→ Problem description: Gather all lines with the word "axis" in them.

→ Data section:
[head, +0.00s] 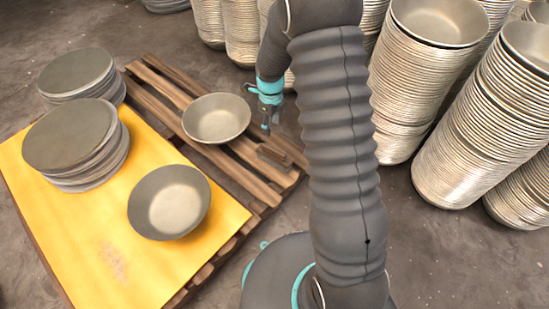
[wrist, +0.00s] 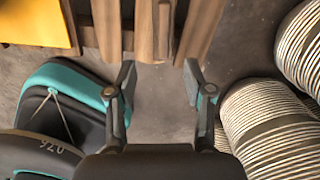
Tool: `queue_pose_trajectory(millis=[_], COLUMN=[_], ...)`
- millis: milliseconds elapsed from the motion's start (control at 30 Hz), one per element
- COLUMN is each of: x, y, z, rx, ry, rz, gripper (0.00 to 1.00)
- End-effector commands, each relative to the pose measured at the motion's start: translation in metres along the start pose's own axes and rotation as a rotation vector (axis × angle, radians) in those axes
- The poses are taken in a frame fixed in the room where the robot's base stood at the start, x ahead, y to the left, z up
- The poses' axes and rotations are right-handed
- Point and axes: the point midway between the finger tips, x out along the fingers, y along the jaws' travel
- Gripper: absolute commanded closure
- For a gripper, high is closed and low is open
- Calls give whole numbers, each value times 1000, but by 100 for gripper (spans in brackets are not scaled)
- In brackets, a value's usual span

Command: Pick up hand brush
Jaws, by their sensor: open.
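The hand brush (head: 274,156) lies on the right end of the wooden pallet, a small brown block with a darker edge. In the wrist view what looks like its wooden body (wrist: 163,28) shows at the top middle, among the slat ends. My gripper (head: 267,128) hangs just above and behind the brush in the head view. In the wrist view my gripper (wrist: 160,72) has its two fingers spread apart, with bare floor between them and the brush beyond the tips. Nothing is held. The brush's bristles are hard to make out.
The pallet (head: 180,95) carries a yellow sheet (head: 95,225) with stacks of metal discs (head: 75,140) and a bowl (head: 168,203). Another bowl (head: 216,118) sits on the slats beside the brush. Tall bowl stacks (head: 400,90) stand at the right and back.

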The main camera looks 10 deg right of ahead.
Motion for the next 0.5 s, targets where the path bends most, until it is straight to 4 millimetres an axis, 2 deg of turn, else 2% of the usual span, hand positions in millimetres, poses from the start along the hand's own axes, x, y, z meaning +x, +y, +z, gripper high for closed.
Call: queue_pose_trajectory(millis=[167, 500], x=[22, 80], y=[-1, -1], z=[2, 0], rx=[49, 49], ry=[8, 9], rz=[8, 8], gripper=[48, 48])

→ The response:
- End-effector commands, each relative to the pose measured at the motion's start: translation in metres along the start pose's own axes and rotation as a rotation vector (axis × angle, radians) in those axes
Motion for the next 0.5 s, targets where the path bends most, until it is straight to 4 millimetres an axis, 2 deg of turn, else 2% of the usual span, hand positions in millimetres, poses from the start along the hand's own axes, x, y, z meaning +x, +y, +z, gripper high for closed.

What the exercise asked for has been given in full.